Islam without Extremes: A Muslim Case for Liberty (28 page)

The ruling generals had to take care of one more task. Nursi had died two months before the coup, in the eastern city of Urfa, and he was buried there. His grave, which attracted visitors from all over the country, could prove to be a symbol of resistance to the junta and its ideals. So, on the night of June 12, 1960, a squadron entered Urfa, established a curfew, positioned tanks around the city, and headed toward Nursi’s grave. The marble tomb was broken into pieces and Nursi’s remains were removed, put on a military plane, and flown out, to be reburied at a secret location somewhere in Anatolia.

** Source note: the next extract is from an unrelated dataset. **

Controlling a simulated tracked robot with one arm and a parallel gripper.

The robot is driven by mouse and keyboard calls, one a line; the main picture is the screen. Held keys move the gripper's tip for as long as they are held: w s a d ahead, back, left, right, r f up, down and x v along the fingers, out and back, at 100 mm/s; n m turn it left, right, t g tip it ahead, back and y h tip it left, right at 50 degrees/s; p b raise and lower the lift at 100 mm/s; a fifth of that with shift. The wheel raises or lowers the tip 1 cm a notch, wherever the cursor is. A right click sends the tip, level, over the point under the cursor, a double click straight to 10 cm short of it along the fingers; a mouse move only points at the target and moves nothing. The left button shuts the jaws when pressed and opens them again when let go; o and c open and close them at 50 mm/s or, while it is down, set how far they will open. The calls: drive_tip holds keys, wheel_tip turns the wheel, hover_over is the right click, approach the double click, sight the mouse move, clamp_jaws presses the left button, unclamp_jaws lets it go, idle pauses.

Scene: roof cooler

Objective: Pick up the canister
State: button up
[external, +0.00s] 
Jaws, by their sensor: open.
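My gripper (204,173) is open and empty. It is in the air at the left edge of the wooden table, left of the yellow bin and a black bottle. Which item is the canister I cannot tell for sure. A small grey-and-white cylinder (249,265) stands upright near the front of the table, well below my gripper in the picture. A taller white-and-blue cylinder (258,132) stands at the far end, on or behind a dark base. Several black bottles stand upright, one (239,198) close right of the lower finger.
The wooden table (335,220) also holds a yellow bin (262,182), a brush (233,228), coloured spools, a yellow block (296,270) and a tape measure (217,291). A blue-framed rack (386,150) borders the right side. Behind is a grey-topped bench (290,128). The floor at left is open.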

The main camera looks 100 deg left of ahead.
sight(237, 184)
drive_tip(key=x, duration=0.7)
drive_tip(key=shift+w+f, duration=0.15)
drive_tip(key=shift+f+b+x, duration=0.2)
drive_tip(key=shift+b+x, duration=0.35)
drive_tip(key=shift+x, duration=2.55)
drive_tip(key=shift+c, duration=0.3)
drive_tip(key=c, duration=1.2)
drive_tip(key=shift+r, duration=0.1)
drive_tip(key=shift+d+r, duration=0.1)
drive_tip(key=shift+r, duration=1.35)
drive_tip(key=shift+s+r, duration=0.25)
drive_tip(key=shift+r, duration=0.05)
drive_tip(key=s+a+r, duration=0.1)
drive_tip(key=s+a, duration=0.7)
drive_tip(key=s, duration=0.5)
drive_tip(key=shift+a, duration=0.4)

His final resting place remains unknown.

The junta that staged the 1960 coup soon drafted a new constitution and allowed the return of multiparty politics. But it also took measures to ensure that the new state would be a quasi-democracy, not a real one; elected politicians would be kept under check, and, when deemed necessary, overthrown by the Kemalist establishment.

Thereafter, Turkish politics would be like a pendulum swinging between authoritarianism and democracy. And while the secularists would be the proud guardians of authoritarianism, the Islamic camp would increasingly aspire to democracy.

T
HE
M
AKING OF
“T
URKISH-
I
SLAMIC
E
XCEPTIONALISM

The brief history of Said Nursi helps illustrate the “exceptionalism” of Turkish Islam, which, according to Turkish sociologist S¸erif Mardin, is too often overlooked by contemporary Western scholars because of their “concentration on Arab or Salafi Islam.”
11

This exceptionalism has a lot to do with the uniqueness of Turkish political history, which created conditions that other Muslim nations of the modern era did not experience. First of all, unlike most other Muslim countries, Turkey was never colonized by European powers. For Turkey’s Muslims, this meant that the “other” was not necessarily the West, as was the case for most Arab and Indian/Pakistani Muslims. The “other” for Turkish Islam was homegrown authoritarian secularism. In fact, the West would appear to Turkish Muslims, from the 1990s onward, as an ally, for it showed more respect to religious freedom than shown by Turkey’s self-styled secularism.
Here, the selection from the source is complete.